Скоро среди представителей тогдашней литературы, профессоров университета и философов революции должен был появиться этот человек, который думал на все их темы и у которого, кроме терминологии, не было с ними ничего общего [Пастернак: IV, 10].
Пастернак добавляет в биографию своего героя выразительную деталь, формально его с Белым разводящую, но весьма характерную для эпохи напряженных духовно-религиозных исканий: он делает Веденяпина священником-расстригой. Тем самым герой ставится в ряд писателей и общественных деятелей, которые примеривались к священническому сану либо его принимали, а позднее — добровольно или по велению церковных инстанций — оставляли это поприще. Лавров упоминает С. Н. Дурылина (друга юности Пастернака), принявшего сан в 1918 году. Должно тут указать и на поэта Н. А. Бруни[166]

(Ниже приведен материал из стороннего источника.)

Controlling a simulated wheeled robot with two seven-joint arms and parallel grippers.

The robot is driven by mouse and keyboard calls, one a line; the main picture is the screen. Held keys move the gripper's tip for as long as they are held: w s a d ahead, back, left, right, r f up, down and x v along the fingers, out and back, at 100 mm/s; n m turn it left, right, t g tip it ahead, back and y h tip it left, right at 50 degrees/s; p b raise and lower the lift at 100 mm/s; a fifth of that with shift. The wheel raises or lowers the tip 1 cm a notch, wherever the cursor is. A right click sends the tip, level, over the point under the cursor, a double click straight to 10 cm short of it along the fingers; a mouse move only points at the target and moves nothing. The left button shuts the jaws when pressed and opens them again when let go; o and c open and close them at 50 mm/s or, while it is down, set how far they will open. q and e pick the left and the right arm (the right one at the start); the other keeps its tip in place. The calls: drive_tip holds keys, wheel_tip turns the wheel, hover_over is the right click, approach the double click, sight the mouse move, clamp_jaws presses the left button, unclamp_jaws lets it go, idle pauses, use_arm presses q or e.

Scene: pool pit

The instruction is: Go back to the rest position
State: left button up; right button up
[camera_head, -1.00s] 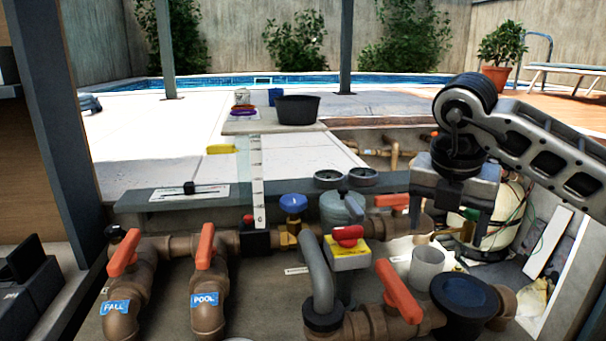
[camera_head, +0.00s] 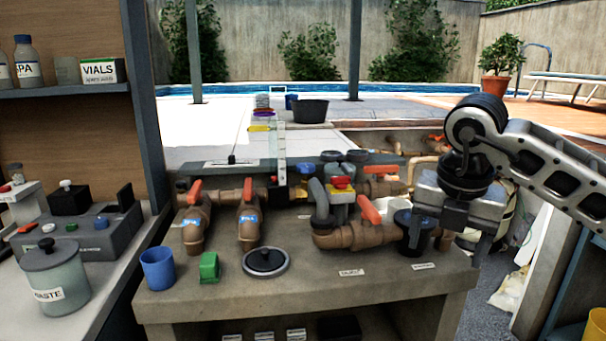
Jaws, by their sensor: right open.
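My right gripper (camera_head: 447,241) hangs at the right of the head view with its fingers pointing down. It is open, and I see nothing between its fingers. It is in front of the right end of the pipework, close to the dark blue lidded pot (camera_head: 415,231); I cannot tell whether they touch. The brown pipes (camera_head: 345,238) with orange handles run along the back of the concrete bench (camera_head: 310,289). My left gripper is not in the picture.
A blue cup (camera_head: 158,268), a green block (camera_head: 209,267) and a dark round lid (camera_head: 265,262) stand on the bench's front left. A side counter at left holds a waste jar (camera_head: 55,280) and a grey device (camera_head: 85,238).

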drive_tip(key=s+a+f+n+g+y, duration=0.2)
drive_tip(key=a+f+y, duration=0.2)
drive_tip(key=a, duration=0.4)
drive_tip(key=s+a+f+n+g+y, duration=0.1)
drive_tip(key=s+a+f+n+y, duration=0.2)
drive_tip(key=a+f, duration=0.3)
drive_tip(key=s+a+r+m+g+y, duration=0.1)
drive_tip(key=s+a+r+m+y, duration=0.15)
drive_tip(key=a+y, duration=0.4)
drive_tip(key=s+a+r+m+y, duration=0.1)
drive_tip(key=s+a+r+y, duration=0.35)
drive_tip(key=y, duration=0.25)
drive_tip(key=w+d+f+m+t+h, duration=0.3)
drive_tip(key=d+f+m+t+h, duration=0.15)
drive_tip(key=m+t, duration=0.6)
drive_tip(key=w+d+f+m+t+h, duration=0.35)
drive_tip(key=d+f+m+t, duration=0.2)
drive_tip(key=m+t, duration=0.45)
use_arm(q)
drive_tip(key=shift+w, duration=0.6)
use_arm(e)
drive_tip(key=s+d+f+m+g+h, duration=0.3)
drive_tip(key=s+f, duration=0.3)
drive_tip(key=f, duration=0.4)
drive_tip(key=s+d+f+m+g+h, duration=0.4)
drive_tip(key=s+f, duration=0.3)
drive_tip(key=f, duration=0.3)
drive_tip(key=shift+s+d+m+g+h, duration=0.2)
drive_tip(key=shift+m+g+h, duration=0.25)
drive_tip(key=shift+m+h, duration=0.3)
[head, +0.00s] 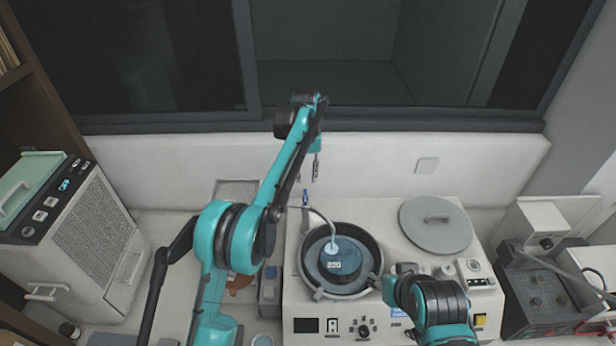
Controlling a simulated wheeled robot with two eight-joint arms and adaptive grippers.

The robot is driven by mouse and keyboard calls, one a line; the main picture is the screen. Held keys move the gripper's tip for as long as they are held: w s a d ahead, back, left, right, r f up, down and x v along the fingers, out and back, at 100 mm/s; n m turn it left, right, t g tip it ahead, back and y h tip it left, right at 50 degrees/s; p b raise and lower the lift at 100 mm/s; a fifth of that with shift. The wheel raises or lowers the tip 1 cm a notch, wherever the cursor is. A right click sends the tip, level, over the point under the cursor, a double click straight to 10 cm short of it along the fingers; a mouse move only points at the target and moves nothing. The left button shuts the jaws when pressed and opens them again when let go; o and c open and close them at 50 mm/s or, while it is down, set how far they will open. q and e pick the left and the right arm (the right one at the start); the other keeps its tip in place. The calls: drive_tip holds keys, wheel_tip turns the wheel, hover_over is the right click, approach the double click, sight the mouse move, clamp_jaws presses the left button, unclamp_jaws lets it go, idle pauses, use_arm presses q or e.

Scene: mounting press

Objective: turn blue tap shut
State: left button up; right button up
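The blue tap (305,197) is a small blue lever on a thin upright pipe behind the round press chamber. A pale hose curves from near it to the chamber. My left gripper (315,176) hangs fingers down just above and slightly right of the tap, apart from it in the picture. It is small and seen nearly edge-on, so I cannot tell whether its fingers are open or shut. Of my right arm only teal and black links show at the lower right; its gripper is not visible.
The white mounting press (296,300) carries an open dark chamber (312,240) with a blue cylinder (341,262) inside. A grey round lid (436,226) lies to its right. A wall is close behind.

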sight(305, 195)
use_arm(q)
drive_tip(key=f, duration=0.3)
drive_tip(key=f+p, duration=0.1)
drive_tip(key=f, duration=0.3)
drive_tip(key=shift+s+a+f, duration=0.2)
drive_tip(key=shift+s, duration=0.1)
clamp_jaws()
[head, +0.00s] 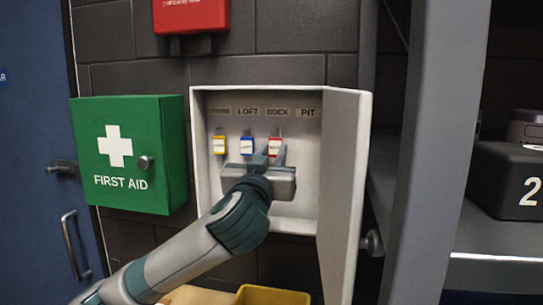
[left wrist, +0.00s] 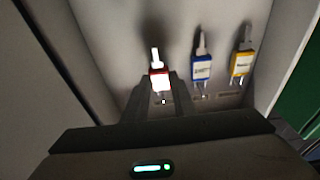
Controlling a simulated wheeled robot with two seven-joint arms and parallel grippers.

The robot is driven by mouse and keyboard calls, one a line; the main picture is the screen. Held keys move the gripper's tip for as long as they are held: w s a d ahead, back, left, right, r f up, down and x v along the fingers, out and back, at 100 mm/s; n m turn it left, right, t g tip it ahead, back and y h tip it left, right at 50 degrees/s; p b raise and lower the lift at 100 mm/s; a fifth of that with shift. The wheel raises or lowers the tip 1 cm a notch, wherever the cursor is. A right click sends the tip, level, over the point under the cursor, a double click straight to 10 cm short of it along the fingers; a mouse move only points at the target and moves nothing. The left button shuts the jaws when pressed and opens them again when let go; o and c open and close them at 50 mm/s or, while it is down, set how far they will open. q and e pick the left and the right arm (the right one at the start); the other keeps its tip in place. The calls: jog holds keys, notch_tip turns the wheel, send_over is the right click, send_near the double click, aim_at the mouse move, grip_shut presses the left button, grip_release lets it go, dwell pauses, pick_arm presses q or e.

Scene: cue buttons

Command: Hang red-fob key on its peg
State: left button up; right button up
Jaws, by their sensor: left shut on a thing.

. Он стал священником в 1918 году и в 1921-м служил, по просьбе московских литераторов, панихиду по Блоку в церкви Николы на Песках [Поливанов 1989-а], находящейся в непосредственной близости от дома, где Пастернак поселил семью Громеко и Юрия Живаго. В этот же ряд вписывается «федоровец» А. К. Горский, который, окончив Духовную академию, не стал принимать сан [Поливанов 1989-б: 642]. О его судьбе Пастернак слышал от своих молодых друзей в 1940-х годах [Берковская: 14; Крашенинникова: 209]. Таким образом, наряду с Белым в образе Веденяпина присутствуют старшие и младшие современники поэта-символиста, входящие в его «культурно-смысловое» пространство.А. В. Лавров замечает, что ассоциативная цепочка «Веденяпин — Поливанов — Белый» при учете родства Веденяпина и Живаго подводит к еще одному прототипическому сюжету. Пастернак несомненно знал (по крайней мере, из воспоминаний Белого, но, скорее всего, не только из них), что ближайшим другом юности Бориса Бугаева был Сергей Соловьев, также воспитанник гимназии Поливанова, после самоубийства родителей оставшийся несовершеннолетним на попечении литератора, философа, председателя Московского религиозно-философского общества Г. А. Рачинского. Однако, как напоминает Лавров, Рачинский не был близким родственником своего подопечного, а «дядей» в интимном кругу Белого и Сергея Соловьева обозначался их общий духовный наставник — великий философ Владимир Соловьев, воззрения которого бесспорно послужили важнейшим «материалом», из которого Пастернак построил веденяпинскую философию, ставшую духовной основой бытия и творчества Юрия Живаго[167]
.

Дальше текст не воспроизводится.